There were six years under Gable when Iowa had nine All-Americans — 1981, 1983, 1985, 1991, 1992, and 1995 — and in each of those years, a team title was won. That’s as close as the program has come to 10 weight classes getting what they want. In one of those years, 1992, both Tom and Terry were national champions.

His three national championships and his contribution — both on and off the mat — to helping the team climb back on top, Tom met Gable’s high standard as a wrestler.

“Of course he did,” Gable said.

Meeting that standard as a coach, however, is something entirely different. Despite that, it’s not a challenge that Tom has — or probably ever will — shy away from.

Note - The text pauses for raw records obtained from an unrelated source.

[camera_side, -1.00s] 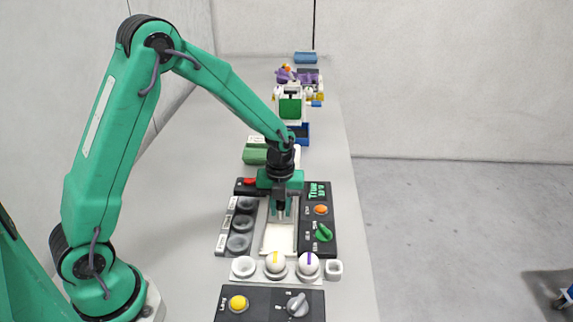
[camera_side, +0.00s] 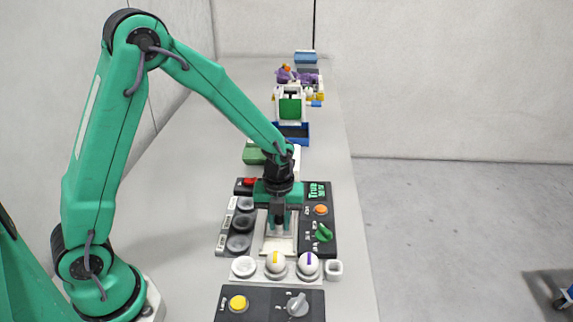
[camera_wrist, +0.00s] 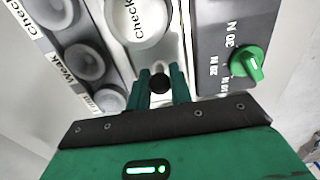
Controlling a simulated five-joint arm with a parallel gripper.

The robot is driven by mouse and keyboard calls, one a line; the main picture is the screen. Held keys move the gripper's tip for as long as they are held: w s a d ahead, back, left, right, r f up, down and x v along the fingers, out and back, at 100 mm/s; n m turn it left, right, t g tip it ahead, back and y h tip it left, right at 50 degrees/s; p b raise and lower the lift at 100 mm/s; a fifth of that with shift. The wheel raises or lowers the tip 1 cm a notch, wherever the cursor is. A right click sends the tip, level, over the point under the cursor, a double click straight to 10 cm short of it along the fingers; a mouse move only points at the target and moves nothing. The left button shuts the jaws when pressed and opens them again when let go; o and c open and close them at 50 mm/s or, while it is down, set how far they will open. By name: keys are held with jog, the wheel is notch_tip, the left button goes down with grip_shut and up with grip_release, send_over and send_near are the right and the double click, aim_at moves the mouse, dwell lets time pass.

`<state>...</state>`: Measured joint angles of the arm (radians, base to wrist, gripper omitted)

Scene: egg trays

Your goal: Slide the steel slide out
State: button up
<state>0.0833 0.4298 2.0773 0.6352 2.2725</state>
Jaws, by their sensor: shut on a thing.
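The steel slide (camera_side: 279,244) is a pale, shiny plate in the slot at the middle of the dark console, in the side view. In the wrist view its bright metal (camera_wrist: 172,48) shows just beyond my fingers. My gripper (camera_side: 279,229) points down over the slot. In the wrist view, my gripper (camera_wrist: 160,88) has its green fingers on either side of a small dark round knob (camera_wrist: 160,83), shut on it. My fingers and wrist hide part of the slide, and where the knob joins it cannot be made out.
A column of grey cups (camera_side: 239,222) lies left of the slot. A green knob (camera_side: 323,232) and orange button (camera_side: 320,210) lie to its right. A nearer panel has a yellow button (camera_side: 238,303).

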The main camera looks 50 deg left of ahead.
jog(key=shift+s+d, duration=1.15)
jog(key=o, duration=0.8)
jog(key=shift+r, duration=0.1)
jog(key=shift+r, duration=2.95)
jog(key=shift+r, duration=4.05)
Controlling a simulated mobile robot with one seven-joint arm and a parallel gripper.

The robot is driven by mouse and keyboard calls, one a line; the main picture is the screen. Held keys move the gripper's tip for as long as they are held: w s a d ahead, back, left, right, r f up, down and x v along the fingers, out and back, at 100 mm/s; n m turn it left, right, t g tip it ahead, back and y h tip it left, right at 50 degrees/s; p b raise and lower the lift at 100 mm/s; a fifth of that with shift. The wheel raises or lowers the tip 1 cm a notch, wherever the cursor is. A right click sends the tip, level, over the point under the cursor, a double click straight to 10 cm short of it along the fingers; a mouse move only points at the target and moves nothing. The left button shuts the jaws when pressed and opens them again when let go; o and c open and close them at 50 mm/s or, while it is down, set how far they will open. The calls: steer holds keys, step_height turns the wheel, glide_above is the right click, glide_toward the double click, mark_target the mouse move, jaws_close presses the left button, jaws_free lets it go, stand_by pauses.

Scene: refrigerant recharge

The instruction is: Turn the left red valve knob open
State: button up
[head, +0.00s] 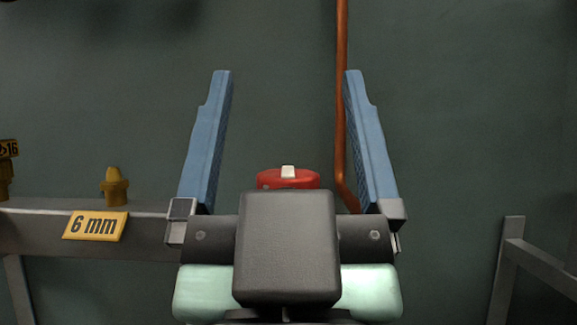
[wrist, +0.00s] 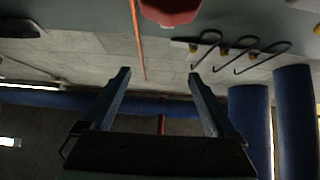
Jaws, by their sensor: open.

“I never saw the fear in his eyes that he couldn’t bring a team to winning national titles — I’ve never seen that fear; I’ve only seen determination,” Gable said. “It’s hard to see sadness in him, but I’m sure there is at times. That sadness is almost like a determination more in his eyes. With that in mind, you’re always looking up.”

Now, Brands is looking for his wrestlers to meet a new standard — his own. That stems from something that he pushes for every day — not senior leadership, but leadership, period.

For junior and two-time All-American Alex Marinelli, doing things the right way is at the forefront of everything he does. So, when the time presented itself, he stood in front of his teammates to preach what the program is all about.

“If you want to soar with the eagles, you can’t hoot with the owls,” Brands recalled him saying.

And to the head coach of Iowa wrestling, it was just corny enough to get the job done.